Solar PV in the U.K. has by far exceeded all expectations and the government has been left trying to catch up with the market developments, said Ray Noble, an advisor to the U.K.’s Department of Energy and Climate Change (DECC) and National Solar Centre (NSC).
What is even more outstanding, Noble added, is that photovoltaic farms are outperforming, making solar in the U.K. a worthy investment.
The DECC expects about 8 GW of PV installations by 2016 and 12 GW of installed capacity by 2020. This will come through various schemes such as the feed-in tariff (FIT) — FITS will be reviewed in 2015 — the Renewables Obligation Certificates (ROC) and the new Contracts for Difference (CfD) program starting in April next year. Household, commercial rooftop projects and ground mounted farms are all on the rise, with councils also starting to enter the market to develop community projects.
But is the U.K.’s electricity grid ready to cope with PV’s stellar success and how transmission and distribution grid operator practices affect their assets’ performance and generating income? A few Solar Energy UK sessions touched on the subject.
Unfortunately, solar PV power curtailments are necessary at the moment, said Steven Gough, innovation and low carbon networks engineer at Western Power Distribution, a distribution network operator (DNO) in Southwest England.
The main objective of DNOs is to maintain the smooth operation of the electricity grid and they do so by applying active power control. Of course, the best option is to reinforce the grid, but this is a costly option and developers cannot always pay for it.
Should a developer pay for a grid upgrade, for instance buying the transformer for a substation, this would be owned by the DNO. However, some developers tend to invest in grid reinforcement aiming to maximise their asset maximum power output.
Grid reinforcement also needs to satisfy certain criteria set by Ofgem, the U.K.’s energy regulator. Ofgem does not want grid reinforcement expenses to affect the consumers electricity bills, said Tamar Bourne, who worked to develop the Renewable Energy Grid Collaboration Service in collaboration with large scale developers and the Western Power DNO.
DNOs will agree to electrify solar PV plants without grid reinforcement, but they should always advise their customers that their asset power output will often need to be curtailed in order to maintain the security of the grid, Gough pointed out. An additional solution to this problem could be utilising energy storage, but although the energy storage technology exists, this is not currently happening due to a series of regulatory barriers. The DECC needs to set out the energy storage legislation for this solution to power curtailments to be utilised, Gough added.
An additional concern raised recently by various market stakeholders regards the quality of grid connections. Developers are rushing to finish their projects before the CfD mechanism enters into force in April 2015. There are therefore concerns that the engineering work connecting projects to the grid is happening very hurriedly and, as a result, clumsily.
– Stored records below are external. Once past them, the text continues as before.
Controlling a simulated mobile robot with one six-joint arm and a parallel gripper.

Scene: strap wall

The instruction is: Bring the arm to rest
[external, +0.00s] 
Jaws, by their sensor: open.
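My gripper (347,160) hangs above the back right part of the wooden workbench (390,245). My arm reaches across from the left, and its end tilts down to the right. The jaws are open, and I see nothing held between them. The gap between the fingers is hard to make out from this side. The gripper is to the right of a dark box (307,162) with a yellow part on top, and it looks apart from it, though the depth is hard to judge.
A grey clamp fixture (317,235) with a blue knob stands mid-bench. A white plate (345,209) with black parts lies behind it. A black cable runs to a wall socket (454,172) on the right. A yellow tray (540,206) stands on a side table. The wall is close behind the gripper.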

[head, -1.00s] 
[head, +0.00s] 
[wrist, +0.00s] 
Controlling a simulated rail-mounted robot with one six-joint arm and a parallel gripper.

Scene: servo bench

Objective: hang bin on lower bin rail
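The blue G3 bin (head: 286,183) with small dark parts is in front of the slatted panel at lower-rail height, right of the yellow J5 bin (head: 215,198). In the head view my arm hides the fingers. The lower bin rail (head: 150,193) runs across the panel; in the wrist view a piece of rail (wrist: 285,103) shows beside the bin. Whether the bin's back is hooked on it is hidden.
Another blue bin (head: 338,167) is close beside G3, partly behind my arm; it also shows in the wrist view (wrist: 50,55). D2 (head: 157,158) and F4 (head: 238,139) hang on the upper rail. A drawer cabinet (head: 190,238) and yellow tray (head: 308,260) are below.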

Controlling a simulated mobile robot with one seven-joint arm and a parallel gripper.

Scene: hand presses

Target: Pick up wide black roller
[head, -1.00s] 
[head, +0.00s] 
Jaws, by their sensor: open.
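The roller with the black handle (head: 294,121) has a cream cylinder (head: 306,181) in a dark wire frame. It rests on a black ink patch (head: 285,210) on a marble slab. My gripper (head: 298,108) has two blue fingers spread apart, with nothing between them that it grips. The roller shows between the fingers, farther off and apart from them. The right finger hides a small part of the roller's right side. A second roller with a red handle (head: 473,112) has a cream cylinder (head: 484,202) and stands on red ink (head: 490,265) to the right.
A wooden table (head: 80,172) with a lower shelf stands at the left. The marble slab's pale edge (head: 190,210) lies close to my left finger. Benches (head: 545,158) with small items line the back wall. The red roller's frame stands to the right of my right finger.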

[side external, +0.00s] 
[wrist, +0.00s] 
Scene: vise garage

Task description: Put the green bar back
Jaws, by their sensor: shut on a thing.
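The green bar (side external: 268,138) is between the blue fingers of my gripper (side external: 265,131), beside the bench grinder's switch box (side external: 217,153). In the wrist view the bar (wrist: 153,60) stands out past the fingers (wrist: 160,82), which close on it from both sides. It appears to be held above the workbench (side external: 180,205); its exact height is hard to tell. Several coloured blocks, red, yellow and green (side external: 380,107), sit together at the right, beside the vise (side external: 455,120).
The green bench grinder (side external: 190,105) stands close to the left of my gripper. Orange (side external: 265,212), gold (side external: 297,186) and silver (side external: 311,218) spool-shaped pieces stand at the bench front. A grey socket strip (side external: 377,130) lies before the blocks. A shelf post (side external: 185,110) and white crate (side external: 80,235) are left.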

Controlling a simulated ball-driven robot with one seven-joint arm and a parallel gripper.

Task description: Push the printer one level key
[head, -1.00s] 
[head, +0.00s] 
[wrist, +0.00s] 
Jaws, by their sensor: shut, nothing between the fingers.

Gough, however, told pv magazine that his experience does not confirm such concerns.
Renewable Energy Grid Collaboration Service
Bourne said grid limitations in Southwest England have led to the creation of the Renewable Energy Grid Collaboration Service, which she now manages on a day-to-day basis.
The service brings together developers sharing information and eventually helping them to set up consortiums, thus enabling them to apply for grid connection as a group. That way, Bourne said, developers can share the costs of connecting to the grid and/or reinforcing it. Establishing such groups is a complicated process because not all developers share the same needs or project time framework. But the signals so far have been very good and the service is ready to expand, aiming to unlock capacity that otherwise would need to be curtailed due to lack of grid infrastructure, she said.